# start of AVAILABLE DATA

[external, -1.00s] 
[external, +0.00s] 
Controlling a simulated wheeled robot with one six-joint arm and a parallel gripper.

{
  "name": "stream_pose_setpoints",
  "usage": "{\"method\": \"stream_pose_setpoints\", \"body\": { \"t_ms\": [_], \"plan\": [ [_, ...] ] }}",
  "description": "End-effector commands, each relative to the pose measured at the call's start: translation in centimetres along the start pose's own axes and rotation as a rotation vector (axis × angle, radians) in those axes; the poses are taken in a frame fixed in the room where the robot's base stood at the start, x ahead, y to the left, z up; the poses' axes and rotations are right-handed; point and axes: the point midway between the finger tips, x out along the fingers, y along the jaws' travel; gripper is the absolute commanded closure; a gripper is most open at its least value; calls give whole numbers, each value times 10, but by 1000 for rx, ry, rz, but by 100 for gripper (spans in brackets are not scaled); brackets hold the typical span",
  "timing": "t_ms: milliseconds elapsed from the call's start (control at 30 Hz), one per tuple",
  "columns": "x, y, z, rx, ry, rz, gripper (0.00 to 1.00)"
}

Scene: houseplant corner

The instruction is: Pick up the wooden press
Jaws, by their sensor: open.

# end of AVAILABLE DATA

TASK GOAL »
Copy out the material word for word and line for line.

EXERCISE RESULT »
[external, -1.00s] 
[external, +0.00s] 
Controlling a simulated wheeled robot with one six-joint arm and a parallel gripper.

{
  "name": "stream_pose_setpoints",
  "usage": "{\"method\": \"stream_pose_setpoints\", \"body\": { \"t_ms\": [_], \"plan\": [ [_, ...] ] }}",
  "description": "End-effector commands, each relative to the pose measured at the call's start: translation in centimetres along the start pose's own axes and rotation as a rotation vector (axis × angle, radians) in those axes; the poses are taken in a frame fixed in the room where the robot's base stood at the start, x ahead, y to the left, z up; the poses' axes and rotations are right-handed; point and axes: the point midway between the finger tips, x out along the fingers, y along the jaws' travel; gripper is the absolute commanded closure; a gripper is most open at its least value; calls give whole numbers, each value times 10, but by 1000 for rx, ry, rz, but by 100 for gripper (spans in brackets are not scaled); brackets hold the typical span",
  "timing": "t_ms: milliseconds elapsed from the call's start (control at 30 Hz), one per tuple",
  "columns": "x, y, z, rx, ry, rz, gripper (0.00 to 1.00)"
}

Scene: houseplant corner

The instruction is: Pick up the wooden press
Jaws, by their sensor: open.

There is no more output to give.